[Information provided]:
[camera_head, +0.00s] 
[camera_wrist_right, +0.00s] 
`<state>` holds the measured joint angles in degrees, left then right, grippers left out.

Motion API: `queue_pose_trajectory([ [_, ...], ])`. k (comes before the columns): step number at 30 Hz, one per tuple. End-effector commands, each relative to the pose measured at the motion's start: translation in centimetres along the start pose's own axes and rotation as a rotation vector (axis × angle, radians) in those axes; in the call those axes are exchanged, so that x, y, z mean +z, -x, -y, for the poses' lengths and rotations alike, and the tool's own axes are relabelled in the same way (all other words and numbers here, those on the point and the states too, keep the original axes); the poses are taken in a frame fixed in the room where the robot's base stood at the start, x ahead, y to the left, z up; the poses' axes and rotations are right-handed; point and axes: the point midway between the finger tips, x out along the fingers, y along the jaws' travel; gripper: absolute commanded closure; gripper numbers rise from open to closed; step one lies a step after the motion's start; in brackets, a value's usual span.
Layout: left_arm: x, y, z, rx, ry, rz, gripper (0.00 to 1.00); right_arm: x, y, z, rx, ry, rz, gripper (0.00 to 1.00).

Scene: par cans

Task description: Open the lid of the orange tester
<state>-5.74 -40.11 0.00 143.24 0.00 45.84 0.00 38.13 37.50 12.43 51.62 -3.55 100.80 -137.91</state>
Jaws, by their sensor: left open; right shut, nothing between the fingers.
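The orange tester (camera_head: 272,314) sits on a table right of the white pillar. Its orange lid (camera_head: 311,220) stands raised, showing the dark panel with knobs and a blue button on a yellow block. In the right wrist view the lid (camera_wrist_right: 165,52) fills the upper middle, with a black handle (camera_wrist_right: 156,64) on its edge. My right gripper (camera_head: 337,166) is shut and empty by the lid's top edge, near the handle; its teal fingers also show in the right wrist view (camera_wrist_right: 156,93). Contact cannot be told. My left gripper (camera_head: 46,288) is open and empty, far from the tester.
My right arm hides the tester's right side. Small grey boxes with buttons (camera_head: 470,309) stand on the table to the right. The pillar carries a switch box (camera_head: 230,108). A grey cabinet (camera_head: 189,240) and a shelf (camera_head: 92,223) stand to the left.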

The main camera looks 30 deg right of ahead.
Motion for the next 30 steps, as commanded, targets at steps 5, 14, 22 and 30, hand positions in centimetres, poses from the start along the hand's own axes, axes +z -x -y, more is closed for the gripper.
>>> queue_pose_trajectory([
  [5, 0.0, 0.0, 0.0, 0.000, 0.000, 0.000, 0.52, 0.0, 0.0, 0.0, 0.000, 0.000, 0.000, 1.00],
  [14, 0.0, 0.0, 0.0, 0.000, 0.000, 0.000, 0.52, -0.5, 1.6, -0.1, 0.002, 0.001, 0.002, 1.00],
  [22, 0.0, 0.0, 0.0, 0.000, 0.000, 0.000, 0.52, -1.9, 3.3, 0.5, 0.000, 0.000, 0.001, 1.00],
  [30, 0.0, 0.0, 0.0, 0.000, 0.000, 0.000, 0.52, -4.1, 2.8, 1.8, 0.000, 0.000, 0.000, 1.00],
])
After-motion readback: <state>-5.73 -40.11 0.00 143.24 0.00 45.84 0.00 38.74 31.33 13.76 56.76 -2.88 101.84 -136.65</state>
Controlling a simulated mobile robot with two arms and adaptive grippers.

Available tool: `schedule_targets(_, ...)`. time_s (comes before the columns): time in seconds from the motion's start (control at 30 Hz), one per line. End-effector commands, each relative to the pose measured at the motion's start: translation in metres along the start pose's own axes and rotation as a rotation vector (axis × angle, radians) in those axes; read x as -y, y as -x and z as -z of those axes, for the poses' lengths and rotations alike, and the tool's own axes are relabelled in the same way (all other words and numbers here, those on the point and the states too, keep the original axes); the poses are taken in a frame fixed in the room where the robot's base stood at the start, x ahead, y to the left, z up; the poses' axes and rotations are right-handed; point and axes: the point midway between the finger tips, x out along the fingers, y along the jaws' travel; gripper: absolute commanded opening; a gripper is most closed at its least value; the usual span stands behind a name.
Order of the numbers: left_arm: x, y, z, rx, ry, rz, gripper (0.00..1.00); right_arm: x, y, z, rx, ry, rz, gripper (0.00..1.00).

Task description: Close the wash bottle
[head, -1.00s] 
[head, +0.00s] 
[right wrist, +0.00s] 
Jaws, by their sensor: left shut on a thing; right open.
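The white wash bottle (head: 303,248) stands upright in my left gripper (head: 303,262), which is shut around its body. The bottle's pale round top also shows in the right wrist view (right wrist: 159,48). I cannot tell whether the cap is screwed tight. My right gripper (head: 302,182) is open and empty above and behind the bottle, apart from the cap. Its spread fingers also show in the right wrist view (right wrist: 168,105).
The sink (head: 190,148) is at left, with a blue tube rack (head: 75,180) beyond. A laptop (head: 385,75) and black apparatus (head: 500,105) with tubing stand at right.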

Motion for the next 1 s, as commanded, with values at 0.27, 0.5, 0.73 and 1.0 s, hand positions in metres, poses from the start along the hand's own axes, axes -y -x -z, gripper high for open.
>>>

[Problem]:
Copy all lines from the entries that contain the word "positions".

[Answer in full]:
Motion for the next 30 steps, as commanded, targets at steps 5, 14, 22 and 30, hand positions in centimetres, poses from the start along the hand's own axes, axes +z -x -y, more is closed for the gripper.
Motion for the next 1 s, as commanded, with values at 0.27, 0.5, 0.73 and 1.0 s, hand positions in metres, poses from the start along the hand's own axes, axes -y -x -z, gripper high for open.

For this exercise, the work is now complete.